What are the unintended consequences of the fact that you can find a news outlet or social media source to express yourself, no matter what you have to say?
Why does social media make us feel empowered to say whatever we want? Why is there no social media etiquette?
We’ve built our country in the right to express ourselves. Can that right go too far?
We know what to do when our kids get bullied. Would you know what to do if the same thing happened to you?
If you were in a situation where you feel like someone is going to harm a stranger physically, do you avoid it, step in, run to get help, or pull out your phone to record it?
Should prosecutors be more lenient or severe on crime?
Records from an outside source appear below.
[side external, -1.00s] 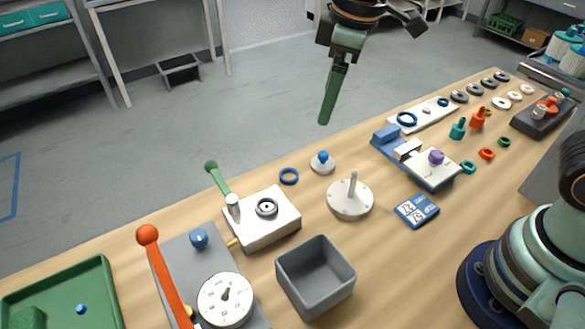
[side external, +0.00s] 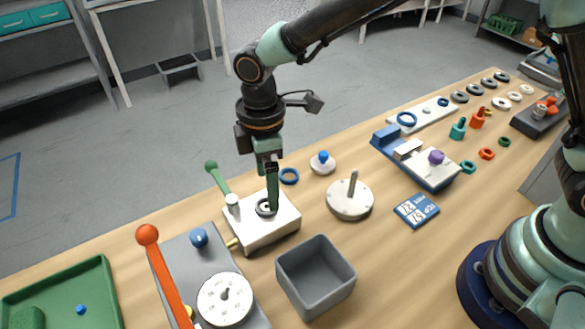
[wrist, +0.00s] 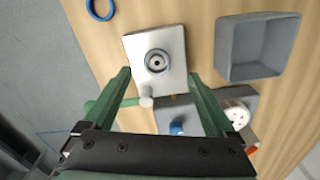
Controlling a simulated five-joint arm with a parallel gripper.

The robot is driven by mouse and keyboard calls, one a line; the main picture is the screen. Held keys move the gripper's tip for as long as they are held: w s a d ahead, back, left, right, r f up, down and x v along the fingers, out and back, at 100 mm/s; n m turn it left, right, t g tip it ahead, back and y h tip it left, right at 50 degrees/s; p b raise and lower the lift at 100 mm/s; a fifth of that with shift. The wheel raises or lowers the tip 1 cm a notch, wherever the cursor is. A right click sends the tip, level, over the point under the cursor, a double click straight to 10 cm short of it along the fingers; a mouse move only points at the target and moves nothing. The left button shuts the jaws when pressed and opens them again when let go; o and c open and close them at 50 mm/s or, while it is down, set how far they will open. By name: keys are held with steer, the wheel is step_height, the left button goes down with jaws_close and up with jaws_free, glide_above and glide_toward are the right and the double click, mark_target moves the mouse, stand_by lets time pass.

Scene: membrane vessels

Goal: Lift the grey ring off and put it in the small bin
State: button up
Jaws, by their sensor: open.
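The grey ring (side external: 261,208) sits on top of a white block (side external: 268,231), around a pale centre piece with a dark middle. In the side view my gripper's finger partly hides it; in the wrist view the ring (wrist: 149,66) shows fully. My gripper (side external: 271,208) points down over the block, its green fingers open. In the wrist view the fingertips of my gripper (wrist: 158,75) stand apart on either side of the block, with nothing between them that I can see held. The small grey bin (side external: 315,278) is empty and stands on the table in front and right of the block.
A green-handled lever (side external: 217,178) rises at the block's left. A grey plate with a white dial (side external: 225,300) and a tall orange lever (side external: 160,265) stands in front. A blue ring (side external: 289,176), a knobbed disc (side external: 322,163) and a disc with a post (side external: 350,200) lie nearby.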

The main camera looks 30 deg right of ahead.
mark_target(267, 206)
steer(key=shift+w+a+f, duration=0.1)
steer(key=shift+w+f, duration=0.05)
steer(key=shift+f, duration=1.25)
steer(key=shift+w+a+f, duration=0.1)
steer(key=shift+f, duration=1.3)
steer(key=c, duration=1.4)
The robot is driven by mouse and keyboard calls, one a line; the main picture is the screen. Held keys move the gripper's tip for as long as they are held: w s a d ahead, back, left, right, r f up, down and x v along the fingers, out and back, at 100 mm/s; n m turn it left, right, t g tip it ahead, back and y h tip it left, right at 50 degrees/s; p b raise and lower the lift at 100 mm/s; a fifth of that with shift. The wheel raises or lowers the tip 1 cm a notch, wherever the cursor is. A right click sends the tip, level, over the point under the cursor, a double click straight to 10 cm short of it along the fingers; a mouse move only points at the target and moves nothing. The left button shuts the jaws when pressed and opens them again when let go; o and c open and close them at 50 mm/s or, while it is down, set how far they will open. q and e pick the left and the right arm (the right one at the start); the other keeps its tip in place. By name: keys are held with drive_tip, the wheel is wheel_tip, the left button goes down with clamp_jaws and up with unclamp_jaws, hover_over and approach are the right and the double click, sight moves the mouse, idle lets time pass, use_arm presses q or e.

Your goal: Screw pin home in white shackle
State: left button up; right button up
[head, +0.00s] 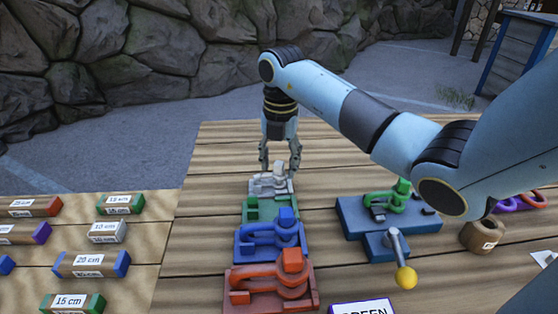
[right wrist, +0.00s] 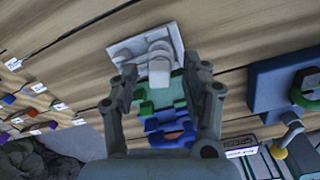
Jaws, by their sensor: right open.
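The white shackle (head: 268,184) sits on its pale base at the far end of a row of coloured shackle stands. In the right wrist view the white base (right wrist: 136,48) shows with a pale upright block, likely the pin head (right wrist: 159,66), between the fingers. My right gripper (head: 280,170) points down over the white shackle, open, its fingers on either side of the pin's end. It also shows in the right wrist view (right wrist: 162,82). I cannot tell whether a finger touches the pin. How deep the pin sits is too small to tell. My left gripper is not in view.
Nearer stand a green base (head: 258,210), a blue shackle (head: 270,236) and a red shackle (head: 270,283). Right is a blue fixture (head: 350,215) holding a green shackle (head: 392,200), with a yellow-knobbed lever (head: 405,276). Labelled blocks (head: 92,264) lie left.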

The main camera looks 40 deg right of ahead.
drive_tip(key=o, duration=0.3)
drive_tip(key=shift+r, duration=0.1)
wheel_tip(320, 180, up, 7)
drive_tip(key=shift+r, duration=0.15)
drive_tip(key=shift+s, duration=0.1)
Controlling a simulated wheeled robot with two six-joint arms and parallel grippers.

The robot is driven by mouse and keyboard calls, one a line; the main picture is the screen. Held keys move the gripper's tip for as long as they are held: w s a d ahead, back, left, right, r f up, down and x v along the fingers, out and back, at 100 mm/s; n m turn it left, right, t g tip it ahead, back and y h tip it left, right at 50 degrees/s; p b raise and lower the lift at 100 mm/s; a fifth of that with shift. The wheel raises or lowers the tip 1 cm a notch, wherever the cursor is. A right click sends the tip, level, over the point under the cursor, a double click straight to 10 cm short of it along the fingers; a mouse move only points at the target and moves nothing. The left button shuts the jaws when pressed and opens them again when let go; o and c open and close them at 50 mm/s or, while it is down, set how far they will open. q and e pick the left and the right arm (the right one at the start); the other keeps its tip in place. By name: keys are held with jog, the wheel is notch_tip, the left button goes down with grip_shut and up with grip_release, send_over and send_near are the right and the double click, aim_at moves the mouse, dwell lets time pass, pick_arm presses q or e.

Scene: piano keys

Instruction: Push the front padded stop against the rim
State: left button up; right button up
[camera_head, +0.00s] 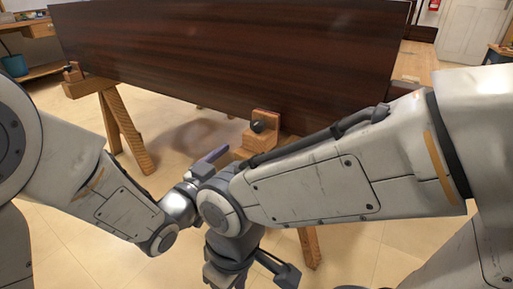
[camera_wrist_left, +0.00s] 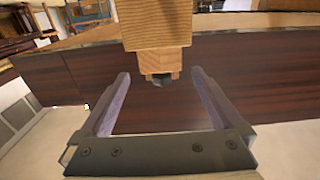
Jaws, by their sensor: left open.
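The near padded stop (camera_head: 265,122) is a wooden block with a dark round knob or pad, standing on a trestle beside the dark wood rim (camera_head: 230,50). Whether it touches the rim is unclear. My left gripper (camera_head: 214,156) is just left of and below this stop, partly hidden by my right arm. In the left wrist view my left gripper (camera_wrist_left: 160,105) is open, with nothing between its fingertips. A wooden block (camera_wrist_left: 157,32) with a dark tip shows between and beyond the fingers, before the rim (camera_wrist_left: 265,90). My right gripper (camera_head: 255,268) hangs low, its fingertips unclear.
A second stop (camera_head: 71,71) sits on the far left trestle (camera_head: 112,110). My right arm crosses in front of the near trestle. Tiled floor (camera_head: 75,235) is clear around the trestles. A workbench (camera_head: 35,75) stands at the back left.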

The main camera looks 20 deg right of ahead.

If DAs are too progressive about crime, what happens? If DAs are too harsh, what happens? Is there a middle ground?
Is it wise to take a stance on how you’re going to fight crime before the crime’s even committed? Is it better/worse to understand crime on a case by case basis?
How is this incident in Philadelphia a microcosm of what’s happening nationally? And why do we need to talk about it?
How can 72 seconds In Rittenhouse Square get us to heal the individual, local, and national divisions we’re facing?
I’m not surprised that I saw Tigre’s documentary and feel compelled to get us to talk about these issues.
What hit closer to home was that Tigre spoke similarly in an interview he gave to Victor Fiorillo of Philly Magazine, December 2020 early on in his work on the docuseries.
“This is going to be a forum for people to gather and have discussions about the issues the movie raises,” Hill observes.
“Because it’s not just about what happened that day. It’s also about what’s going on in the nation.”
But more telling that Tigre is a childhood friend, was when I asked Tigre for some quick comments about the photos he sent “like this was one of four interviews we did with x or just explain why they were vital to the story.”
And he wrote back about the photo with Keir Bradford-Grey: “One of four interviews I did with her at various places.”
We’ve known each other since childhood, what more can I say?
Nothing. Now it’s up to you to talk this up!